In a stunning rebuke to executive overreach, the Supreme Court of the United States on February 20, 2026, struck down former President Donald Trump’s sweeping global tariff regime, declaring it unconstitutional and reaffirming that the power to tax rests with Congress — not the White House. In a 6–3 landmark ruling authored by Chief Justice John Roberts, the Court held that Trump had exceeded his authority under the International Emergency Economic Powers Act (IEEPA) by invoking a national emergency to impose broad tariffs. The majority opinion made it crystal clear: tariffs are taxes, and under Article I of the Constitution, taxation authority belongs exclusively to Congress.
Roberts was joined not only by the Court’s liberal justices but also by two conservative Trump appointees — Neil Gorsuch and Amy Coney Barrett — in what legal observers are calling a dramatic assertion of constitutional boundaries. In dissent, Justices Clarence Thomas, Samuel Alito, and Brett Kavanaugh argued that the statute grants the President broad authority to regulate commerce during emergencies, underscoring a deep ideological divide over executive power.
At the heart of this constitutional showdown stood Neal Katyal, the Indian-American legal heavyweight and former Acting Solicitor General, who led the charge against the tariffs. A partner at Milbank LLP and a professor at Georgetown Law, Katyal argued that while the presidency is powerful, “the Constitution is more powerful still.” Representing small businesses and the Liberty Justice Center, he framed the case as a defense against unconstitutional taxation that had squeezed importers and destabilized markets.
Born in Chicago to Indian immigrant parents, Katyal has now argued 54 cases before the nation’s highest court, further cementing his reputation as one of America’s foremost Supreme Court advocates. In a personal and symbolic gesture following the verdict, he shared an image of a traditional kada placed atop his legal brief, dedicating the victory to his late father and to what he called the American system’s “capacity for self-correction.”

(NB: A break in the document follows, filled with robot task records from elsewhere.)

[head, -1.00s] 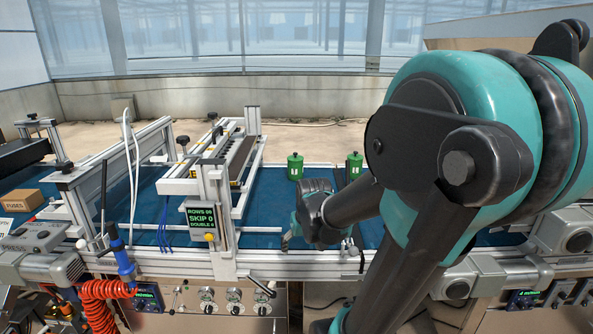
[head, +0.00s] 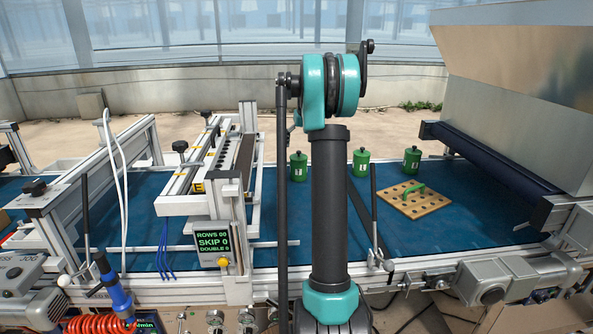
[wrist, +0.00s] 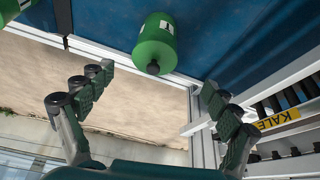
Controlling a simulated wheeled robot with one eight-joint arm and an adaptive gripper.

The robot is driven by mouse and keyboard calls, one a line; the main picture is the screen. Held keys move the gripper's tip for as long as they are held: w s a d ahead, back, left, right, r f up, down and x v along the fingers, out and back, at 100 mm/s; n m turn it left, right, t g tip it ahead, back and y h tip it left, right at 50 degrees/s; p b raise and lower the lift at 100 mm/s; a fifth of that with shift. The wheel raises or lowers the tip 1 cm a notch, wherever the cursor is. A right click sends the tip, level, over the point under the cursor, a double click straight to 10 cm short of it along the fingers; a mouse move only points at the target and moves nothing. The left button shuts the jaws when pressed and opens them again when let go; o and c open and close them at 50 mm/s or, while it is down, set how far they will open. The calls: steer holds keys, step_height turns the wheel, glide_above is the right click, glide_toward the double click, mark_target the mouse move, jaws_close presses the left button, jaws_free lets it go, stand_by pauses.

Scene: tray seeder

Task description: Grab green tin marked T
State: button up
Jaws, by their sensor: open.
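Three green tins with dark knobs stand on the blue belt in the head view: a left tin (head: 298,167), a middle tin (head: 361,163) and a right tin (head: 411,161). Their pale marks are too small to read surely. In the wrist view one green tin (wrist: 154,46) is just beyond the gap between my fingers, its label partly turned away. Part of another green tin (wrist: 10,9) shows at the top left corner. My gripper (wrist: 158,82) is open and empty, its fingers apart and not touching the tin. In the head view it is hidden behind my arm.
A seeder frame (head: 222,190) with a display stands left of the tins. A wooden board with holes and a green handle (head: 413,201) lies on the blue belt (head: 465,215). A large hopper (head: 525,120) and dark roller stand at the right. A lever (head: 375,215) rises at the front.

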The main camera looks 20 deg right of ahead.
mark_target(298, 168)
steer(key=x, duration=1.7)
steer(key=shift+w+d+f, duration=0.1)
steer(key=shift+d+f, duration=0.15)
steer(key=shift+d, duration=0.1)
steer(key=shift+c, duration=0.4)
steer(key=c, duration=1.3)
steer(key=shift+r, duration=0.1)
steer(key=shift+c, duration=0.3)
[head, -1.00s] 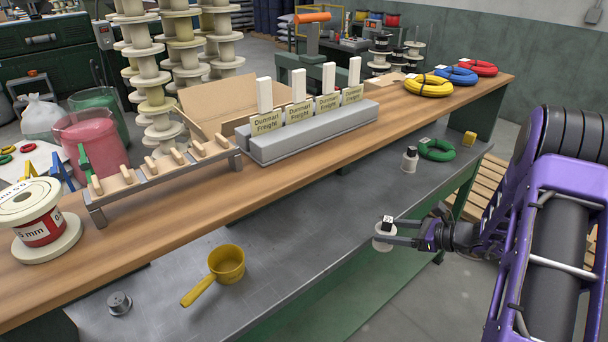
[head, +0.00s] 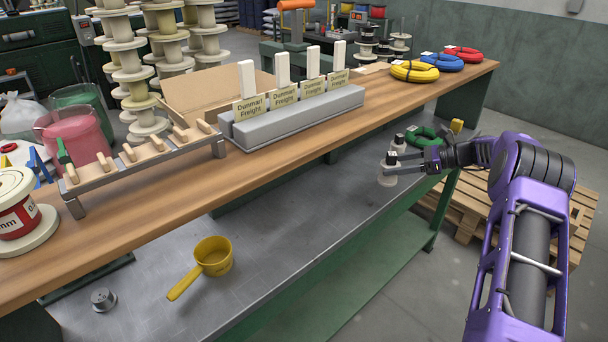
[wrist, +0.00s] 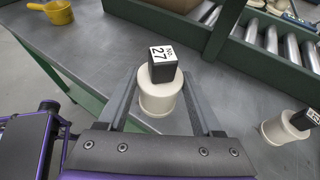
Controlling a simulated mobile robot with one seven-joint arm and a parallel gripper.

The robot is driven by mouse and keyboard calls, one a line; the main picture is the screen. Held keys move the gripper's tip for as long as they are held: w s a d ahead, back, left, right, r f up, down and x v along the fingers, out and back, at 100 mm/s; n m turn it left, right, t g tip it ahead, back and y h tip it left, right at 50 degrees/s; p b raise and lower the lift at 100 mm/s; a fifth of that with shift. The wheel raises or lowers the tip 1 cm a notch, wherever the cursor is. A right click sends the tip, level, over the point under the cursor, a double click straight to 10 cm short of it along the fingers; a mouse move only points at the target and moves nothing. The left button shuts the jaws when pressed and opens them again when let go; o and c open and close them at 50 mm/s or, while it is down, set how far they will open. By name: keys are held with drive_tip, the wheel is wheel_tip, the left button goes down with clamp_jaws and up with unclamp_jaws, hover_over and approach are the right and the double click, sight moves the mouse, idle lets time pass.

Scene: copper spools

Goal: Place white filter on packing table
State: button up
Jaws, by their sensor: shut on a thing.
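My gripper (head: 393,164) is shut on a white cylindrical filter (head: 388,180) with a black cap. In the wrist view the held filter (wrist: 160,100) sits upright between the fingers, its black cap marked "No. 27". It is over the right part of the grey metal table (head: 300,235); whether its base touches cannot be told. A second white filter with a black cap (head: 398,143) stands just behind it, partly hidden, and also shows at the right of the wrist view (wrist: 287,127).
A green coil (head: 428,137) lies behind the filters. A yellow scoop (head: 213,256) and a small metal piece (head: 103,299) are on the grey table. A raised wooden shelf (head: 190,185) runs along the back. The grey table's middle is clear.

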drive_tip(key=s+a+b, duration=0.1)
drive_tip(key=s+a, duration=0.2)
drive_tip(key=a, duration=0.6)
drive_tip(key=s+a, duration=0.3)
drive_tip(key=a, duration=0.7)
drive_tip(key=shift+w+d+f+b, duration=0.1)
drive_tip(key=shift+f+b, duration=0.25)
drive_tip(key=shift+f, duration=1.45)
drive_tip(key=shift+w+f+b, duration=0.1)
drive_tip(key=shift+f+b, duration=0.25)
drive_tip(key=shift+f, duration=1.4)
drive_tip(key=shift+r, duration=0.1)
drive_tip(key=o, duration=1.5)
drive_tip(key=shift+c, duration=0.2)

The economic implications are seismic. Analysts estimate the federal government could owe more than $175 billion in refunds to importers who paid duties since February 2025. Average U.S. tariff rates, which had surged to roughly 16.8%, are now expected to fall closer to 9.5%, offering immediate relief to businesses battered by trade uncertainty. However, the political battle is far from over.

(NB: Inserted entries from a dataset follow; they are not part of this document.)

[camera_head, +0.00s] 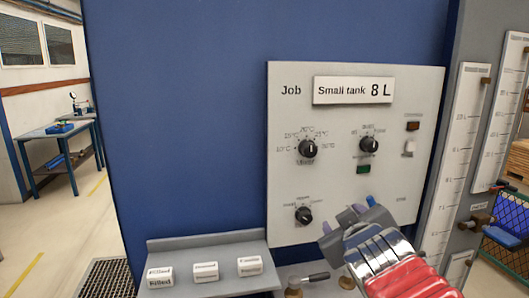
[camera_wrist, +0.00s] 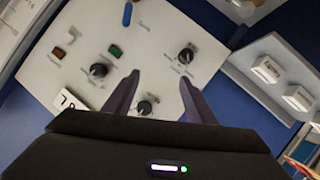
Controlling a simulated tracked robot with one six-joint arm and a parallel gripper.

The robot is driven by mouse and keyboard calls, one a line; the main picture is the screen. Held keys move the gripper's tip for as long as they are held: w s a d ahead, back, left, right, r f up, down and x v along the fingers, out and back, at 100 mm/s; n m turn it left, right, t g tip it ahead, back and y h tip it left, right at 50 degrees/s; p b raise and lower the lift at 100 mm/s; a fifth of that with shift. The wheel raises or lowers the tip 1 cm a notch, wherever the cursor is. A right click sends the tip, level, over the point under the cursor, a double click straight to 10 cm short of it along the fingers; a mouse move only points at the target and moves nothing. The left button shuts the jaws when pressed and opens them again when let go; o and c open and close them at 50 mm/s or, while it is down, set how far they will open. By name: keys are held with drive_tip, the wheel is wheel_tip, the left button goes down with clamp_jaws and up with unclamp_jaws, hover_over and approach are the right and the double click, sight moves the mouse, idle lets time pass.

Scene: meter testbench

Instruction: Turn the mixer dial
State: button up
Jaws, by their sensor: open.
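A light grey control panel (camera_head: 400,95) on the blue wall carries three black dials; their name labels are too small to read surely. The upper left dial (camera_head: 307,149) has temperature marks around it. The upper right dial (camera_head: 368,145) sits above a green indicator (camera_head: 363,169). The lower left dial (camera_head: 304,215) is below them. My gripper (camera_head: 359,208) is open in front of the panel's lower right part. In the wrist view its fingers (camera_wrist: 158,78) point at the panel, with the temperature dial (camera_wrist: 145,105) seen between them, apparently untouched.
A sign (camera_head: 353,90) reads "Small tank 8 L". A white switch (camera_head: 408,147) is on the panel's right. A ledge (camera_head: 205,246) with tiles juts out at lower left. Level gauges (camera_head: 458,150) stand at right. Small handles sit below the panel.

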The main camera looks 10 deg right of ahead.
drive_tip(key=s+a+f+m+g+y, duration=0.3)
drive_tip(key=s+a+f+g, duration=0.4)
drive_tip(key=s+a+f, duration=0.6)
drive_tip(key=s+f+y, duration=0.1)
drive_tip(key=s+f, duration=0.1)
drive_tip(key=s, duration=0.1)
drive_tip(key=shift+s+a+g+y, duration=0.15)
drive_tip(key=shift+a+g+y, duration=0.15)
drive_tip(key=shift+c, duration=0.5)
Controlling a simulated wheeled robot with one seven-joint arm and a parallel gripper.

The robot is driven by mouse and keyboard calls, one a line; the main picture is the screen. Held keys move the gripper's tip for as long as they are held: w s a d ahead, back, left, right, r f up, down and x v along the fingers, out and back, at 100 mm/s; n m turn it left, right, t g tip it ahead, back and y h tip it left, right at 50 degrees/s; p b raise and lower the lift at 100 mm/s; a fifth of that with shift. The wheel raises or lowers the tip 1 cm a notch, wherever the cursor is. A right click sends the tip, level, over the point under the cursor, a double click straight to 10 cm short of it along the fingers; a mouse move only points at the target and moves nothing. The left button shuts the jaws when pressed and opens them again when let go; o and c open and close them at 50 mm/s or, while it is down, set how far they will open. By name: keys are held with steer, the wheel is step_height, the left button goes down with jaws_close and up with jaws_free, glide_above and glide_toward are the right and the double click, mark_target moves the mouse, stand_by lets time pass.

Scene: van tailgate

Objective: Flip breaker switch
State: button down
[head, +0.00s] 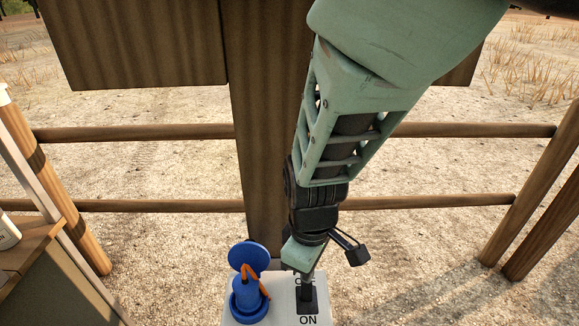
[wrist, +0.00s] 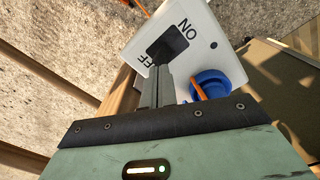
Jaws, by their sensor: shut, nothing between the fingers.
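The white breaker panel (head: 285,318) is at the bottom of the head view, marked OFF above and ON below its black switch (head: 309,300). My gripper (head: 307,283) points down with its fingers shut and empty, over the OFF end of the switch, hiding part of that word. In the wrist view the panel (wrist: 205,47) is tilted, and the shut fingertips (wrist: 163,72) overlap the near edge of the dark switch (wrist: 170,43), beside the OFF letters. I cannot tell whether they touch it, nor which way the switch is tipped.
A blue socket (head: 247,299) with a raised lid and an orange cable (head: 254,281) stands on the panel, left of the switch. A wooden post (head: 262,150) rises behind. Wooden rails cross the sandy ground. A wooden counter (head: 30,245) with a white container is at left.

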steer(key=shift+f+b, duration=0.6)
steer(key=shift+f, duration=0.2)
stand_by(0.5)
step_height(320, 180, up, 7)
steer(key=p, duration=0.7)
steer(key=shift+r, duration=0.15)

Within hours of the ruling, Trump announced a new 10% global tariff under Section 122 of the Trade Act of 1974 — a temporary 150-day measure widely viewed as a stopgap attempt to reassert executive leverage. Legal scholars warn that further litigation is inevitable. For now, though, the Supreme Court’s decision stands as a forceful reminder that even sweeping claims of emergency power cannot eclipse constitutional limits — and that in the United States, the separation of powers remains more than just a principle; it is enforceable law.